User acceptance and adoption are critical success factors in the success of any ERP implementation. Rapid prototyping facilitates a user-centric approach by involving end-users early in the design and development phases. This leads to a system that not only meets the functional requirements but also aligns with the user experience expectations. Higher user satisfaction translates to smoother adoption and better utilization of the ERP system across the organization. Rapid prototyping also promotes a culture of continuous improvement throughout the ERP implementation lifecycle. With each iteration, lessons learned from user feedback and testing are incorporated, leading to an evolving and refined solution. This iterative improvement process ensures that the final ERP system is not only aligned with current requirements but also well-positioned to adapt to future challenges.

In our modern day fast-paced business landscape, organizations must be agile and responsive to changing market conditions. Rapid prototyping provides the flexibility needed to adapt the ERP system to evolving business requirements. Whether it's changes in regulations, market trends, or internal processes, the iterative nature of prototyping allows for quick adjustments, ensuring that the ERP system remains aligned with the organization's strategic goals.

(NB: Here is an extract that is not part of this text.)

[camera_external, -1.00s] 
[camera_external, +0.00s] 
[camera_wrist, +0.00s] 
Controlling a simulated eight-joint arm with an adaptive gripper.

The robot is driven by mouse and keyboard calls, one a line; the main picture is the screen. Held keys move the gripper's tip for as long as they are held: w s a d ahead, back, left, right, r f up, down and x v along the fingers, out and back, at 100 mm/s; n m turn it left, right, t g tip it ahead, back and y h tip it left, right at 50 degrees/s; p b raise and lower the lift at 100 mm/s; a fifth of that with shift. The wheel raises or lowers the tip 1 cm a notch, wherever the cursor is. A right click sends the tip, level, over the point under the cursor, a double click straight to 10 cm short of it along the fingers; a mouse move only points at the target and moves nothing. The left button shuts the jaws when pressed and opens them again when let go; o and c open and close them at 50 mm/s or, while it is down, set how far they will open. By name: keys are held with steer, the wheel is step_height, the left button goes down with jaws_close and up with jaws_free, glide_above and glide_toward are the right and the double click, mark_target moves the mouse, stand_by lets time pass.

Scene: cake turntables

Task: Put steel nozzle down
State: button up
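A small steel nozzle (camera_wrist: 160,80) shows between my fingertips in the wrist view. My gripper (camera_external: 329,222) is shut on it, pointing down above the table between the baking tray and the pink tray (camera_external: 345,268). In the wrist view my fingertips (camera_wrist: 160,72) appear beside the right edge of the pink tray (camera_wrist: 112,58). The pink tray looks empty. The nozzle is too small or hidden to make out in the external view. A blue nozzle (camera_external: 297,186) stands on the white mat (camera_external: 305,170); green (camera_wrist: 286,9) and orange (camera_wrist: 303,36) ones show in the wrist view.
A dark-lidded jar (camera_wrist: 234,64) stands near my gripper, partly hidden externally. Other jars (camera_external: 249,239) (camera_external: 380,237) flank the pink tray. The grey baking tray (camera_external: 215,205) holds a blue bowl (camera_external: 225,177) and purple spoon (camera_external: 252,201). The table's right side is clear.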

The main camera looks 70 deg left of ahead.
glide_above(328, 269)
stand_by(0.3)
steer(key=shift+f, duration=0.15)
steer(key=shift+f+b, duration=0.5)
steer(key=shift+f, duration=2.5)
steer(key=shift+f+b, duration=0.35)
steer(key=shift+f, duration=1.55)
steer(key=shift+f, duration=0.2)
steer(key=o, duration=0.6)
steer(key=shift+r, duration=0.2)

As rapid prototyping encourages active involvement of end-users and stakeholders throughout the ERP implementation process, users can better understand the proposed solution and provide valuable feedback. This collaborative approach ensures that the final ERP system aligns more closely with the organization's actual needs and user expectations, ultimately leading to higher user adoption rates. At Stellar One, we have implemented a rapid prototyping strategy that involves up to six project phases; Project Initiation and Solution Design, Rapid Prototyping 1, Rapid Prototyping 2, Rapid Prototyping 3, Mock Go Live, and Go Live. In the next few paragraphs, we will take a deep dive into each of these project phases.

 

Project Initiation and Solution Design:

During this initial project phase, Stellar One’s project manager works with the member project manager to set up the project timelines and task lists, assign resources, and gather other pertinent information that is required for the project kickoff. While that is taking place, Stellar One’s solution architect and implementation consultants will be working with the member team to understand the member’s business requirements and processes. The Stellar One team will begin receiving and importing the master data and organizational structure into the members' new sandbox system. Initial system configurations will be performed based on best practices and member requirements. The members chart of accounts, customer list, vendor list, product list, user list with permissions, and other company data will be provided to the Stellar One team and uploaded to the sandbox system. Finally, designs are completed for any necessary third-party software integrations.

 

Rapid Prototyping 1:

During this phase, the Stellar One team will demonstrate the new ERP system to the member's various business process owners in a series of scheduled joint sessions or sprints. These sessions are based on specific core business processes such as Order-to-Cash, Procure-to-Pay, Inventory Control, Plan-to-Produce (Manufacturing), and Financials & Reporting. During these sprint sessions, the Stellar One team will demonstrate the out-of-the-box ERP product and will identify any gaps from the members perspective that will require any customizations. The team will execute the base test plan to ensure the process flows work as expected. The test plan will then be modified to fit any personalization necessary in preparation for Rapid Prototyping 2 and any issues identified during testing will be resolved. All of the Rapid Prototyping sessions will be recorded and made available to the member for download to be used for reference and end user training.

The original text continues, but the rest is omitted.